## start

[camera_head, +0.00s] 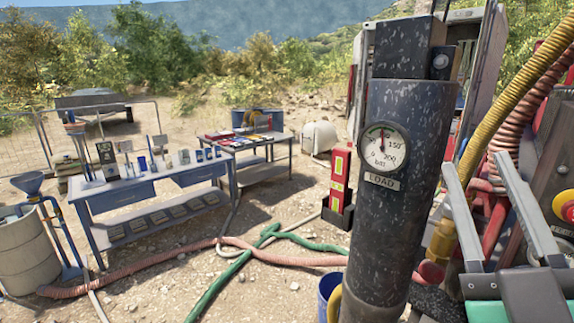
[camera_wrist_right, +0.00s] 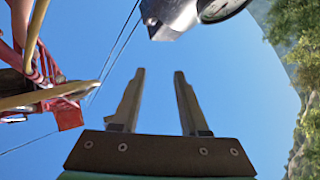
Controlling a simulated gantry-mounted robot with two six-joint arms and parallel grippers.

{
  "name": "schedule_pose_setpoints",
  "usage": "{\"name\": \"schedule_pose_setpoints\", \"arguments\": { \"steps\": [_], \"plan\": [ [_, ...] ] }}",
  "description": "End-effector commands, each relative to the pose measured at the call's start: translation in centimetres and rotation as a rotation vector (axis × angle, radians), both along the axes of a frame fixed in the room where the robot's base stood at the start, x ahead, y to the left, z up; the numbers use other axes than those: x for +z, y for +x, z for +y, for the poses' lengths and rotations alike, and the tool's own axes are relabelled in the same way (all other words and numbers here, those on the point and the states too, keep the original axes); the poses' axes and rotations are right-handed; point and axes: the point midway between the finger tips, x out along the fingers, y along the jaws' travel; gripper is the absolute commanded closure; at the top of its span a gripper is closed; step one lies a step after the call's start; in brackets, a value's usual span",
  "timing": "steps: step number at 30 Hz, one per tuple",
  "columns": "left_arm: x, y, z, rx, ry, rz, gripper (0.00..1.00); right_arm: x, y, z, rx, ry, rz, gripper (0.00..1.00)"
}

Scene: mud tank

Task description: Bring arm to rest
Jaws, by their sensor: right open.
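My right gripper (camera_head: 476,162) is at the right of the head view, its two pale grey fingers pointing up and apart with nothing between them. In the right wrist view the same gripper (camera_wrist_right: 159,72) is open and empty, with blue sky between and beyond its fingers. My left gripper is in neither view.
A dark speckled cylinder (camera_head: 398,230) with a LOAD gauge (camera_head: 384,148) stands left of my right gripper. Yellow and red hoses (camera_head: 515,95) and a red-yellow button (camera_head: 566,205) are close on the right. Workbenches (camera_head: 150,190) and ground hoses (camera_head: 215,285) lie farther left.

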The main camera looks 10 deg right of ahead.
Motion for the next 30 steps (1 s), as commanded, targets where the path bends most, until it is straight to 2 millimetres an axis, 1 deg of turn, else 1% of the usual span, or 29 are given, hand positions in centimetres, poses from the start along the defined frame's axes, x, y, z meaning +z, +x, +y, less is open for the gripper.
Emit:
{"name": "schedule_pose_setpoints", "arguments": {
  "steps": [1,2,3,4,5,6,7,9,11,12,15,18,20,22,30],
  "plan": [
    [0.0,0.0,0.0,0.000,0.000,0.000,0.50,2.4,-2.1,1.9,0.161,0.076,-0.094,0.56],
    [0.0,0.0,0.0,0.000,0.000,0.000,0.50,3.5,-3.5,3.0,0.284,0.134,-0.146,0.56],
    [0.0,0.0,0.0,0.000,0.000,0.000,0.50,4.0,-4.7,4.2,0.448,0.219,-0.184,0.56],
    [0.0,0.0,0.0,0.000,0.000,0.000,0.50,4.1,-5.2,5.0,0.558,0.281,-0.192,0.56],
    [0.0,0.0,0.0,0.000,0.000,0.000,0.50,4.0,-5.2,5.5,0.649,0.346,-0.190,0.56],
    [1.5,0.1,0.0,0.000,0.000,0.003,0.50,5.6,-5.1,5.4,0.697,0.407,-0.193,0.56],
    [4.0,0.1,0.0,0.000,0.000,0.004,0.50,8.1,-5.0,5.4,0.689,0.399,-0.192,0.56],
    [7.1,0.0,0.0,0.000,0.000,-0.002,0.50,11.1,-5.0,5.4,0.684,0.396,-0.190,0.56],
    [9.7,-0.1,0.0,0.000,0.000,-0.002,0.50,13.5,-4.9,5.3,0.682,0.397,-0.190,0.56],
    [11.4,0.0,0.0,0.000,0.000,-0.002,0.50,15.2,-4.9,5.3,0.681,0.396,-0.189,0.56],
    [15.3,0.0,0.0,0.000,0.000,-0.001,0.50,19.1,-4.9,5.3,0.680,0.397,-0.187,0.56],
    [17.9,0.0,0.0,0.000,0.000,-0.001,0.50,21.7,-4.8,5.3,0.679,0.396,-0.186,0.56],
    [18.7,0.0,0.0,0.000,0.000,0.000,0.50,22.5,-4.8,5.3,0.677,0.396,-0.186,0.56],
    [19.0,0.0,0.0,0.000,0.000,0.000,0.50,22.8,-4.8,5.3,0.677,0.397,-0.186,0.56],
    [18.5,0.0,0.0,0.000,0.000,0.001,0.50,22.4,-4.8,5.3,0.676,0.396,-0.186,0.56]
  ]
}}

## end

» **Job**
Up to and including the line containing "Task description: Bring arm to rest", repeat every line from the start of the data, but none of the pictures.

» **Answer to this task**
[camera_head, +0.00s] 
[camera_wrist_right, +0.00s] 
Controlling a simulated gantry-mounted robot with two six-joint arms and parallel grippers.

{
  "name": "schedule_pose_setpoints",
  "usage": "{\"name\": \"schedule_pose_setpoints\", \"arguments\": { \"steps\": [_], \"plan\": [ [_, ...] ] }}",
  "description": "End-effector commands, each relative to the pose measured at the call's start: translation in centimetres and rotation as a rotation vector (axis × angle, radians), both along the axes of a frame fixed in the room where the robot's base stood at the start, x ahead, y to the left, z up; the numbers use other axes than those: x for +z, y for +x, z for +y, for the poses' lengths and rotations alike, and the tool's own axes are relabelled in the same way (all other words and numbers here, those on the point and the states too, keep the original axes); the poses' axes and rotations are right-handed; point and axes: the point midway between the finger tips, x out along the fingers, y along the jaws' travel; gripper is the absolute commanded closure; at the top of its span a gripper is closed; step one lies a step after the call's start; in brackets, a value's usual span",
  "timing": "steps: step number at 30 Hz, one per tuple",
  "columns": "left_arm: x, y, z, rx, ry, rz, gripper (0.00..1.00); right_arm: x, y, z, rx, ry, rz, gripper (0.00..1.00)"
}

Scene: mud tank

Task description: Bring arm to rest

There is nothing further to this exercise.